» **Problem description**:
In the records below, reproduce exactly the lines from the one containing "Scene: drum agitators" through the one containing "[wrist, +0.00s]", both included, and omit the pictures.

» **Rows about robot tasks**:

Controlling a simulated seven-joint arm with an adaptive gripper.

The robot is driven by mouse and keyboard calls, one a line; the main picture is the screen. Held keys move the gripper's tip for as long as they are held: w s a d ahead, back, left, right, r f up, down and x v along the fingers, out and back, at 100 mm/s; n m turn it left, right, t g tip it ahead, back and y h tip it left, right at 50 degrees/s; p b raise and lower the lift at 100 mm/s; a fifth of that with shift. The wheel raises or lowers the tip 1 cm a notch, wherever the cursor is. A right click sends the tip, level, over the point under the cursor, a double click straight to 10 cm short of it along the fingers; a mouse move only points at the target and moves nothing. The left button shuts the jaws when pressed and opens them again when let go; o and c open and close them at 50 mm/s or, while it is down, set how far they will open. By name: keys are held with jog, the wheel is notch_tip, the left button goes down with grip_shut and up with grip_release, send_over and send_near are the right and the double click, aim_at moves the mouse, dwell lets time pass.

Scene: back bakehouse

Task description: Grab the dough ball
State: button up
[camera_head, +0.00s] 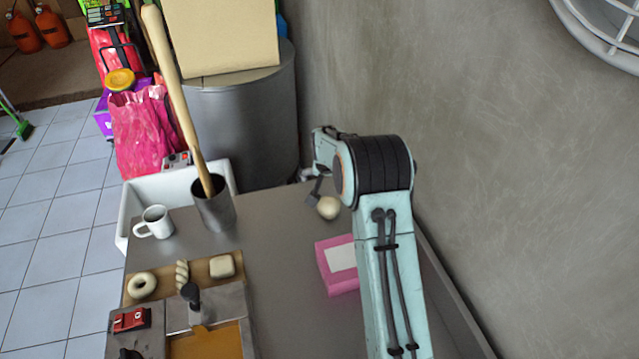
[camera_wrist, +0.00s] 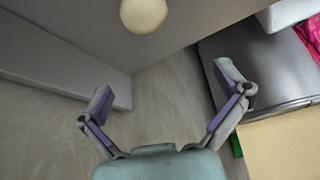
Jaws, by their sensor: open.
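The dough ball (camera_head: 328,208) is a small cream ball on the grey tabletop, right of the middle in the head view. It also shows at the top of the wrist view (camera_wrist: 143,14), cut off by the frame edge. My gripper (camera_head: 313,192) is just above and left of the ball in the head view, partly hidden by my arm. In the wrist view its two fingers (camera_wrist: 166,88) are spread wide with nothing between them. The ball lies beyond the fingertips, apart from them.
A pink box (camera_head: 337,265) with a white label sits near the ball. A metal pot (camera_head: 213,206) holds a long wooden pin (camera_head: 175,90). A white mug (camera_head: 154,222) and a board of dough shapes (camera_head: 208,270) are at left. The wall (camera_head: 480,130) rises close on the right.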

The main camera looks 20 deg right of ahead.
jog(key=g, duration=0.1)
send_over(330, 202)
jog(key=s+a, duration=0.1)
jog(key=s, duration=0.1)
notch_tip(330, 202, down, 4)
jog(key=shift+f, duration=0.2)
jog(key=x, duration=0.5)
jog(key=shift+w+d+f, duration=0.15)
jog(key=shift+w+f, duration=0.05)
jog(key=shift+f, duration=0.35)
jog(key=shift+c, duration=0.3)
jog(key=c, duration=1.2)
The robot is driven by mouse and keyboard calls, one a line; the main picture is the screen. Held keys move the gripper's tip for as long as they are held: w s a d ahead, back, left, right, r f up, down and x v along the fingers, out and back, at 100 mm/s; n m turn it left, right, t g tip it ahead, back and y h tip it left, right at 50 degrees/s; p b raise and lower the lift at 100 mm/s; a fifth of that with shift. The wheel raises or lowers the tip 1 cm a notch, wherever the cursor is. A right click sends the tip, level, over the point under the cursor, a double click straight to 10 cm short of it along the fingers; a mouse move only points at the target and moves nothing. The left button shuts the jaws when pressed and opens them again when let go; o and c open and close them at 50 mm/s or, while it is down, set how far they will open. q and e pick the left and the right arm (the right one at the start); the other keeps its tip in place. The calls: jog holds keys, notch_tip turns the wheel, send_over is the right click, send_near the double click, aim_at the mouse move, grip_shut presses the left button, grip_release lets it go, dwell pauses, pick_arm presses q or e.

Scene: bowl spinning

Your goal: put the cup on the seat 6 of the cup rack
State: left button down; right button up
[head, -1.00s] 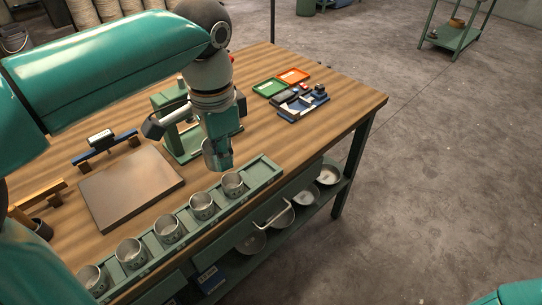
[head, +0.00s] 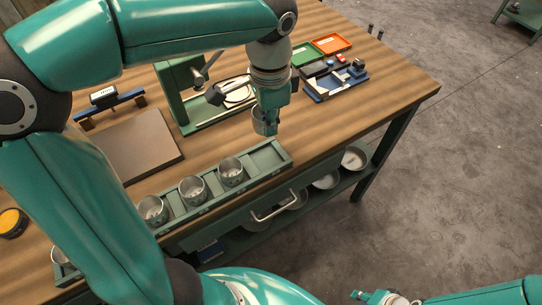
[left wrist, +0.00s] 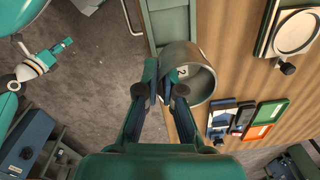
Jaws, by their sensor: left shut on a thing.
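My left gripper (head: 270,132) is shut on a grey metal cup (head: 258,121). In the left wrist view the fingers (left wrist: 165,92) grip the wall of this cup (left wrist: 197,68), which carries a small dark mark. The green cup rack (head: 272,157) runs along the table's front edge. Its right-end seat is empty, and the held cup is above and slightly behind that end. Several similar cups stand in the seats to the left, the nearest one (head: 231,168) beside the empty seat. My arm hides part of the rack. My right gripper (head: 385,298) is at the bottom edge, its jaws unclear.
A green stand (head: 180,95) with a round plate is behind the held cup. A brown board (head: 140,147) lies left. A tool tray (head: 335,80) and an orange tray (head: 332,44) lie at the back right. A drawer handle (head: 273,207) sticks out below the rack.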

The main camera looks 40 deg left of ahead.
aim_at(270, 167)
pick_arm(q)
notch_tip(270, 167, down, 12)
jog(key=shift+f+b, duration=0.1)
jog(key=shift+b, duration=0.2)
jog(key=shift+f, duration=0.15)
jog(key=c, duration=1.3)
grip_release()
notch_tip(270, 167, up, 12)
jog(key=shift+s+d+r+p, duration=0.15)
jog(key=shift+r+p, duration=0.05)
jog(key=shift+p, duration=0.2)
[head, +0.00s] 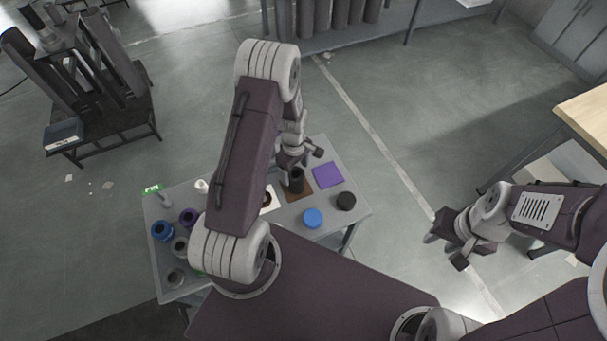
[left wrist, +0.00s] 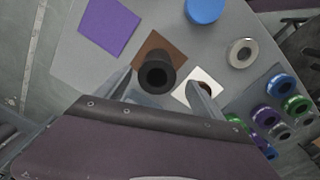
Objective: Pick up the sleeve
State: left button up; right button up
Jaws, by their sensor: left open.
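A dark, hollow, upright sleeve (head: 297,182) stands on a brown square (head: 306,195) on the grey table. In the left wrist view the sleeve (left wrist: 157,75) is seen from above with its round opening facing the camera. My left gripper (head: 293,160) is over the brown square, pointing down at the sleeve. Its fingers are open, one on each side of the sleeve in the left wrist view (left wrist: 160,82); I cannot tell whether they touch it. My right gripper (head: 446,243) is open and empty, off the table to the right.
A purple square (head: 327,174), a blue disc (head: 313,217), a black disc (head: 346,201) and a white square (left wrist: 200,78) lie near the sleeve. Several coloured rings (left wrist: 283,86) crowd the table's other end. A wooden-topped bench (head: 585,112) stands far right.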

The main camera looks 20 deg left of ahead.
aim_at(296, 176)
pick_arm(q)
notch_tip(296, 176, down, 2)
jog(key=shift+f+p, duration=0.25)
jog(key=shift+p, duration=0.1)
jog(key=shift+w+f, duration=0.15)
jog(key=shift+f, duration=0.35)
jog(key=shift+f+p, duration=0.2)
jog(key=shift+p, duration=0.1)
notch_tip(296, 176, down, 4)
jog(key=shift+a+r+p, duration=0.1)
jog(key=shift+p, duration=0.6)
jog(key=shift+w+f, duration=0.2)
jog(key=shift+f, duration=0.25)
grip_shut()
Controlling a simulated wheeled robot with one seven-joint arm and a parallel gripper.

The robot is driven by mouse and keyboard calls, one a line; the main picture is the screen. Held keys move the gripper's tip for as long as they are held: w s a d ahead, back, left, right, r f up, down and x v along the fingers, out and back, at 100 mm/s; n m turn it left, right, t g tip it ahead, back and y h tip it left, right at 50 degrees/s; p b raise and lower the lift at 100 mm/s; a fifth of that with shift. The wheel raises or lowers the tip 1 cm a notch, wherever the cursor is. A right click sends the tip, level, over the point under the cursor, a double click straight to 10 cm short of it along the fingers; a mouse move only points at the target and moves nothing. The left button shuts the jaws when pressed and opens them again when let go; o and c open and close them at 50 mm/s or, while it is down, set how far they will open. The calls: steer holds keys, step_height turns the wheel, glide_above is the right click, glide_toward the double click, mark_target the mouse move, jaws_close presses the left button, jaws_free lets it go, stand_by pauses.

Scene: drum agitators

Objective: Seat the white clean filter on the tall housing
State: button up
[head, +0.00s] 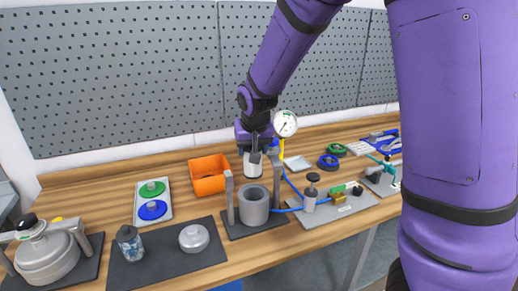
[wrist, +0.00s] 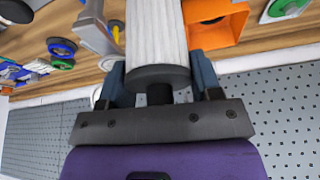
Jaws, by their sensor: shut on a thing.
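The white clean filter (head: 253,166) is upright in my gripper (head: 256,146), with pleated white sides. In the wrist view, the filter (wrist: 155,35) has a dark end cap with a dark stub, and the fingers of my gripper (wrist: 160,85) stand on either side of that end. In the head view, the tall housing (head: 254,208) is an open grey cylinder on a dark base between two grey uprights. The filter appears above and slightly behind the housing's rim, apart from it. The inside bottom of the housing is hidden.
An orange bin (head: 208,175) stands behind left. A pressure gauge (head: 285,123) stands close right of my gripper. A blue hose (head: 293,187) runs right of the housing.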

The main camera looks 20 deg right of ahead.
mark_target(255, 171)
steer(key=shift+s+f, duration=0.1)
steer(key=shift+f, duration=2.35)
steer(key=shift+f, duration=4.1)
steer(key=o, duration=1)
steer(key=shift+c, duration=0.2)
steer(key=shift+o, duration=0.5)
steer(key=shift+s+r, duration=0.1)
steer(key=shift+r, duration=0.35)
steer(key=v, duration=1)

» **Completed exercise**:
Scene: drum agitators

Objective: Seat the white clean filter on the tall housing
State: button up
[head, +0.00s] 
[wrist, +0.00s] 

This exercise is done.